Mothers denied care offer testimony
Americans United for the Separation of Church and State also has weighed in on the side of the city in this case. In its own brief, AU tells the stories of six women who hoped to help care for children in need elsewhere in the country but were denied access “because they couldn’t pass the religious litmus tests of the agencies hired by the government to find homes for those children.”
One of those women, Aimee Maddonna, sought to help foster children through Miracle Hill Ministries in Simpsonville, S.C., but was turned down because she is Catholic. Miracle Hill only works with evangelical Protestants as foster parents.
“It was demoralizing to hear that we are not good enough because we aren’t the right kind of Christians,” Maddonna says in the brief. “It was difficult for my family, of course, but at the end of the day my kids still have parents. These foster children need and deserve to have someone looking out for them, and the government is taking that away. … They don’t have moms at their football games, or Sunday night dinners around the table. These children are still in an institution. That isn’t right, it isn’t fair, and it isn’t necessary.”

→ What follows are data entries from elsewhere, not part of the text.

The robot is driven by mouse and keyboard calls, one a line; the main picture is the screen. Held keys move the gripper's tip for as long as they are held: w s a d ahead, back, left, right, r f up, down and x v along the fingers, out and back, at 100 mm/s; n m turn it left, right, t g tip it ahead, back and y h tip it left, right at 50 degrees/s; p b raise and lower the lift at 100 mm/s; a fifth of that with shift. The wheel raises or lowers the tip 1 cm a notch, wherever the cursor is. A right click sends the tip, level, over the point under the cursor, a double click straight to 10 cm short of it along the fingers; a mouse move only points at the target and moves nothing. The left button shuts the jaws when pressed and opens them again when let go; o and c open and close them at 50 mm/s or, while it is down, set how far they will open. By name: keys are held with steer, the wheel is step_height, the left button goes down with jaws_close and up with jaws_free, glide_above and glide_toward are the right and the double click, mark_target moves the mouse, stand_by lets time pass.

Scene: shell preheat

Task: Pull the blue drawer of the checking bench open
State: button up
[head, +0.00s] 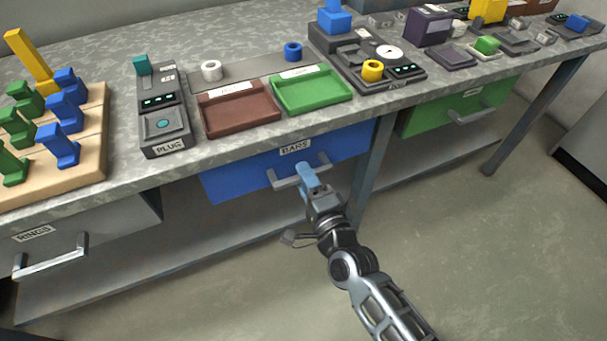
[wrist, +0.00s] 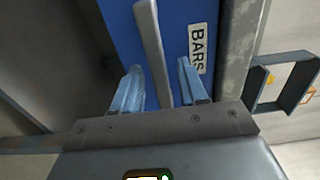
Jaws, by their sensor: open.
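The blue drawer (head: 235,178), labelled BARS, sits under the front edge of the bench, and its front looks about flush with the bench. Its pale grey bar handle (head: 284,182) runs across the front. My gripper (head: 308,178) is at the right part of this handle with light blue fingers. In the wrist view the drawer front (wrist: 122,32) is close ahead. The handle (wrist: 152,45) runs between the two open fingers of my gripper (wrist: 162,88), with a gap visible on both sides. Whether a finger touches the bar is hidden.
A grey RINGS drawer (head: 85,235) is at the left and a green drawer (head: 455,108) at the right. A bench leg (head: 372,160) stands just right of the blue drawer. The bench top (head: 120,185) holds trays, blocks and devices. The floor (head: 480,250) in front is clear.

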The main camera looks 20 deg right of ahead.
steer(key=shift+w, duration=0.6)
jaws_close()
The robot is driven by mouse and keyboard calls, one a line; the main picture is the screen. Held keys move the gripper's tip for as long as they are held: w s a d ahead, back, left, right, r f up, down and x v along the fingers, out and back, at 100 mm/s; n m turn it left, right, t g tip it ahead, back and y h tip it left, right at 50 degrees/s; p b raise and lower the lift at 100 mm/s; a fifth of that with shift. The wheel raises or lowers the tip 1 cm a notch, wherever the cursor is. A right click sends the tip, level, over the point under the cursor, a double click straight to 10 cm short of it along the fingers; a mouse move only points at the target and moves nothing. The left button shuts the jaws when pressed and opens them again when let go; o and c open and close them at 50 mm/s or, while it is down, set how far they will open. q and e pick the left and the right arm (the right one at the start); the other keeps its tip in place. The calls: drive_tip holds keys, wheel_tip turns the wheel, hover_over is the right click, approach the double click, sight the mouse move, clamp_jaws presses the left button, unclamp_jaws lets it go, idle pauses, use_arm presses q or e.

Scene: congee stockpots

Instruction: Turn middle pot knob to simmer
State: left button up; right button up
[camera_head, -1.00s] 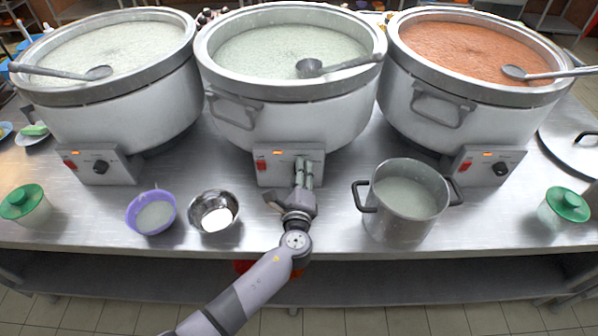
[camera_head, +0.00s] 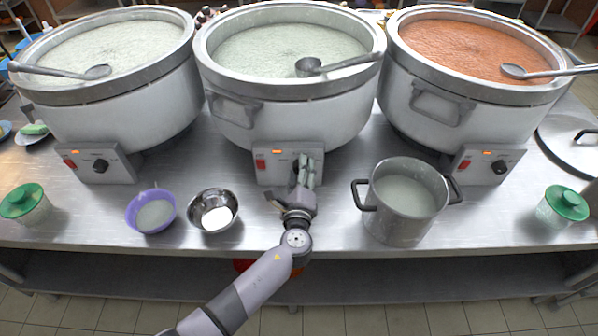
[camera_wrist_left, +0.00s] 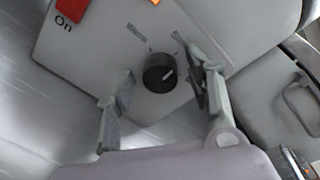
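The middle pot (camera_head: 285,110) holds pale congee with a ladle (camera_head: 335,65) resting in it. Its control box (camera_head: 268,178) carries a red switch, a lit orange light and a black knob. In the left wrist view the knob (camera_wrist_left: 160,72) shows a pale pointer line towards the upper right. My left gripper (camera_head: 306,165) is in front of this box and hides the knob in the head view. In the left wrist view the gripper (camera_wrist_left: 165,85) is open, one finger on each side of the knob, with visible gaps. My right gripper is not in view.
A left pot (camera_head: 115,100) and a right pot of orange congee (camera_head: 475,90) flank the middle one. A steel saucepan (camera_head: 405,205) stands right of my gripper; a metal bowl (camera_head: 213,211) and a purple bowl (camera_head: 150,211) stand left. Lidded jars stand at both sides.

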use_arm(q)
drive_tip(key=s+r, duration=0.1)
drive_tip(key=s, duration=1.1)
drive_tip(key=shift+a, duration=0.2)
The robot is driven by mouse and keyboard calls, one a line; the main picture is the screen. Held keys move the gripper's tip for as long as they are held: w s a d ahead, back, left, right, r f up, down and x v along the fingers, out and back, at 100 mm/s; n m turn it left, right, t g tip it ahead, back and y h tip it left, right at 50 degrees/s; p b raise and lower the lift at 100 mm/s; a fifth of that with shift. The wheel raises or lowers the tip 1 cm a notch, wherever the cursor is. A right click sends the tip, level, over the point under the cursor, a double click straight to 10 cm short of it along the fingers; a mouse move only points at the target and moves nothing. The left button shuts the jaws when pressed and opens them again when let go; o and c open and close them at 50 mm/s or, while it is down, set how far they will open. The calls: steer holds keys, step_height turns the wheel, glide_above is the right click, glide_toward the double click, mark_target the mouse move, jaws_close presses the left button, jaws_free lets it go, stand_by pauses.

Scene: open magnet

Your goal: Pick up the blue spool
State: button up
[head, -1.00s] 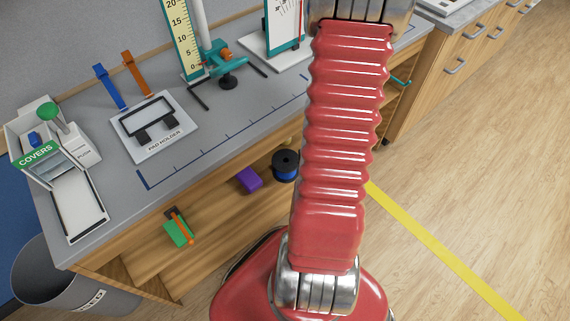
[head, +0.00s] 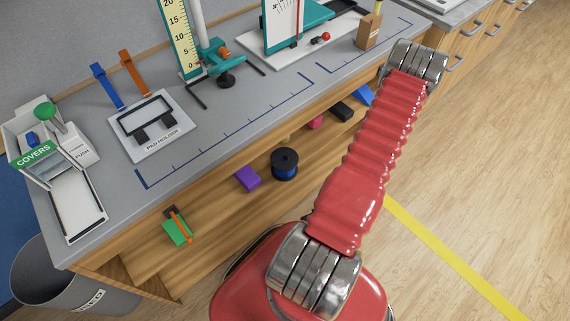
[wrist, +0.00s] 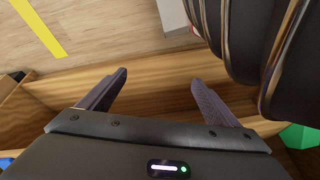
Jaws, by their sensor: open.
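The blue spool (head: 285,165) has black flanges and a blue winding. In the head view it stands on the wooden shelf (head: 215,205) under the bench, just right of a purple block (head: 248,178). My gripper (wrist: 159,82) shows only in the wrist view, its two dark fingers spread apart with nothing between them, over wood boards. The spool cannot be made out in the wrist view. My gripper's distance from it cannot be told.
The shelf also holds a green item (head: 177,230), a pink item (head: 315,122), a black block (head: 341,112) and a blue wedge (head: 363,95). The bench top (head: 225,118) overhangs them. A grey bin (head: 65,280) stands at lower left. Floor (head: 490,170) at right is clear.

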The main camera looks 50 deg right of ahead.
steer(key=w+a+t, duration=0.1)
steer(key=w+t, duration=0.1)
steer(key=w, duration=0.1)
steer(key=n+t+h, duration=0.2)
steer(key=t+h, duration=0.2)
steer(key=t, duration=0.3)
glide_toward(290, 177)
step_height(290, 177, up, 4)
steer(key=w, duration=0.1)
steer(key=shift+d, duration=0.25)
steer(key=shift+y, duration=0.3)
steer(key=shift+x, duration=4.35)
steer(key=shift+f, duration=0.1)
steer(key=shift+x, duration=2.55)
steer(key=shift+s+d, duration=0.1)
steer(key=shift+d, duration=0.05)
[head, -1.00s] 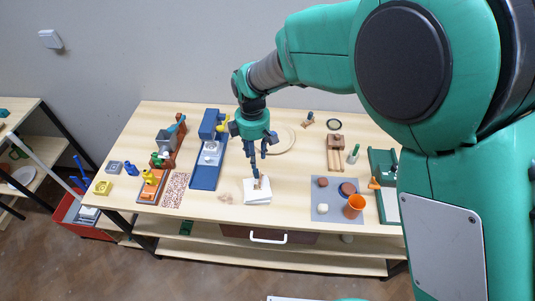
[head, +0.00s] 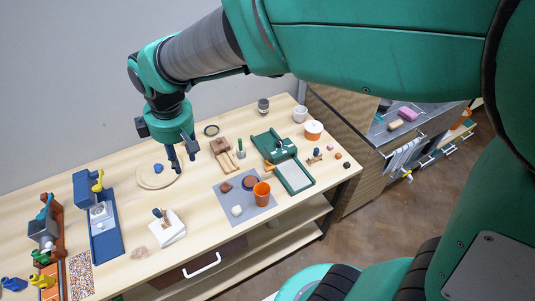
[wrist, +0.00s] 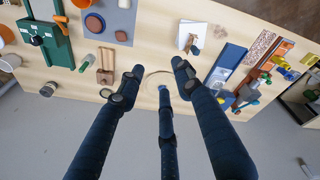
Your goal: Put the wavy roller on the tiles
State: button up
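A small roller (head: 161,214) with a dark teal end and a brown part lies on the white tiles (head: 172,235), near the middle of the table. I take it for the wavy roller; its wavy surface is too small to make out. The wrist view also shows the roller (wrist: 195,49) at the edge of the white tiles (wrist: 190,33). My gripper (head: 182,161) is up above the table, behind and right of the tiles, by the round wooden ring. In the wrist view my gripper (wrist: 159,72) has its fingers spread with nothing between them.
A wooden ring (head: 146,181) lies under my gripper. A blue machine (head: 107,240) stands left of the tiles. A grey mat (head: 232,211) with an orange cup (head: 262,193) lies right, with a green press (head: 272,143) beyond. Bare wood surrounds the tiles.

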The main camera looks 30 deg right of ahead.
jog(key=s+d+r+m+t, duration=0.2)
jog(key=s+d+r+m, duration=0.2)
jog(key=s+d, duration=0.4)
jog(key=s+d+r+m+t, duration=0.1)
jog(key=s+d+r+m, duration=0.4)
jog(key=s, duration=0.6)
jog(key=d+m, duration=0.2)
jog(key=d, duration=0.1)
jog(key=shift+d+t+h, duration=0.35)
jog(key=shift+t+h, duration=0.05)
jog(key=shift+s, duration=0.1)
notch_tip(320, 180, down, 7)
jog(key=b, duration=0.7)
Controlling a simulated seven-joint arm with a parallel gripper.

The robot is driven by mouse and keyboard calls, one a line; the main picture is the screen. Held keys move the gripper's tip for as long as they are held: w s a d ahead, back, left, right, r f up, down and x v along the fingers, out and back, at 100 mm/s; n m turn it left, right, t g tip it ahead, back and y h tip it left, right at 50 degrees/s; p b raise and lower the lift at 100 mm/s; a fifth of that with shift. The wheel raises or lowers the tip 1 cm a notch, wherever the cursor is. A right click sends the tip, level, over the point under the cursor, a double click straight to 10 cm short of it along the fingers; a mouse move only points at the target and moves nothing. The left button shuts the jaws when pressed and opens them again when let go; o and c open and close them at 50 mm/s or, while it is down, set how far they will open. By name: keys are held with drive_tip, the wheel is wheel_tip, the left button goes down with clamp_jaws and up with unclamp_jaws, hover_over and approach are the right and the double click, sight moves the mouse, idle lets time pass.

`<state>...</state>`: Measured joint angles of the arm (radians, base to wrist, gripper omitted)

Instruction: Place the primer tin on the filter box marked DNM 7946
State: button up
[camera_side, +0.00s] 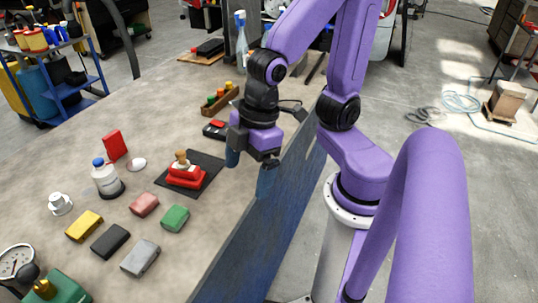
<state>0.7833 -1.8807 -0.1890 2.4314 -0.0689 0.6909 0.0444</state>
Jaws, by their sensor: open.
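Several small boxes lie on the bench: yellow (84,225), black (110,240), grey (141,257), pink (144,204) and green (175,218). A red box (115,145) stands upright behind them. No marking is readable, so I cannot tell which is DNM 7946. I cannot identify the primer tin with certainty; a white container with a blue cap (106,179) stands on a dark round base, and a small white item (60,203) is left of it. My gripper (250,174) is open and empty above the bench's right edge, right of these things.
A red object with a tan-and-white top (186,174) sits on a black mat (207,162), between the boxes and my gripper. A wooden rack (221,99) stands behind. A gauge (16,262) and green device (62,288) occupy the near left corner.

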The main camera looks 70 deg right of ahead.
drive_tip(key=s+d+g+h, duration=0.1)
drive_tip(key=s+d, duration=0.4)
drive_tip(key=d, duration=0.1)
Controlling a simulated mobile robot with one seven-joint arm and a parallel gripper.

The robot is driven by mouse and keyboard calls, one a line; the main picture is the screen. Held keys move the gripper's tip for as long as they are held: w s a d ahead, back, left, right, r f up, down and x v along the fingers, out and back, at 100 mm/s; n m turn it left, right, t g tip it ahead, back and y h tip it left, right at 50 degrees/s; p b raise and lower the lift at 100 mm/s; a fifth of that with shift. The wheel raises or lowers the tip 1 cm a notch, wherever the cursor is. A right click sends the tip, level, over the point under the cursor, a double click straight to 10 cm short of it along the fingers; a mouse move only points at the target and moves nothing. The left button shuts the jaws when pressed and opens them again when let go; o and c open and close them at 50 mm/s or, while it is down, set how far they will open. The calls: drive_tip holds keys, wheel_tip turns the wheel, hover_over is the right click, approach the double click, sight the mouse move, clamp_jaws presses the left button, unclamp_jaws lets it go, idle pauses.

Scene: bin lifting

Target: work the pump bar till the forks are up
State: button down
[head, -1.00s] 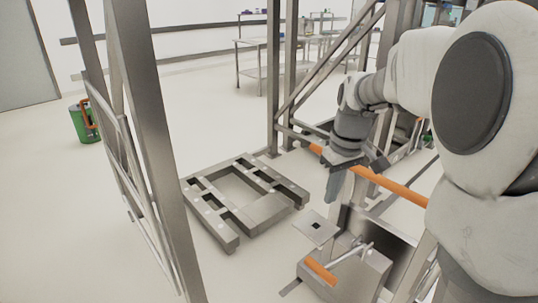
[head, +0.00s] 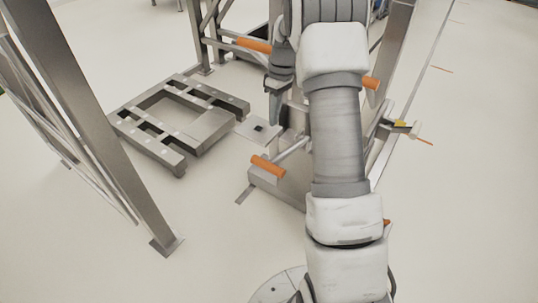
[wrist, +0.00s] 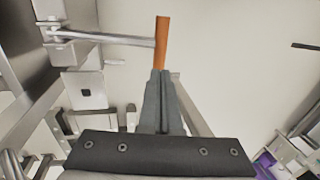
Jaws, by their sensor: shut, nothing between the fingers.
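The pump bar (head: 290,151) is a metal rod with an orange grip (head: 268,166), sticking out from the grey pump box beside the forks. In the wrist view the orange grip (wrist: 162,42) stands straight ahead of the fingertips, its rod running left. My gripper (head: 276,120) points down behind the grip in the head view. In the wrist view my gripper (wrist: 159,72) is shut and empty, its tips close to the grip's lower end; I cannot tell whether they touch. The forks (head: 180,120), a grey metal frame, lie low at the floor.
A longer orange bar (head: 255,45) crosses behind my arm to its right end. Grey uprights (head: 90,120) stand at the left, with more framework behind my gripper. A square plate with a dark hole (head: 258,130) lies between forks and pump box. The floor in front is clear.

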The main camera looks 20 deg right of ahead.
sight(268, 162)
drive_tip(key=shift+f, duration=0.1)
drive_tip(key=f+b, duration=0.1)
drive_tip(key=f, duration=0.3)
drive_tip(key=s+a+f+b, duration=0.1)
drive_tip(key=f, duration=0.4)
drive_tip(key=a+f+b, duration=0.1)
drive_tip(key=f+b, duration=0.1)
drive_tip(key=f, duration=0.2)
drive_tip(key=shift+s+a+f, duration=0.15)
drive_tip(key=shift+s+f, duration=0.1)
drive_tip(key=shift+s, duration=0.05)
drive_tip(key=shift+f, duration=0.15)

Likewise, Fatma Marouf and Bryn Esplin, a married, same-sex couple from Fort Worth, Texas, were denied foster care opportunities by Catholic Charities Fort Worth, which provides foster care on behalf of the government for unaccompanied refugee children. The Catholic agency said that as a same-sex couple, Marouf and Esplin didn’t “mirror the holy family.”
Americans United Legal Director Richard B. Katskee said of the brief and the case: “When it comes to balancing the welfare of children in need of loving homes with the interests of government contractors paid to work with the foster parents who will provide those homes, there is no contest. The Supreme Court should affirm that the Constitution’s promise of religious freedom does not confer a right to harm others. Religious freedom is a fundamental American value. So is protecting vulnerable children. One should not come at the expense of the other.”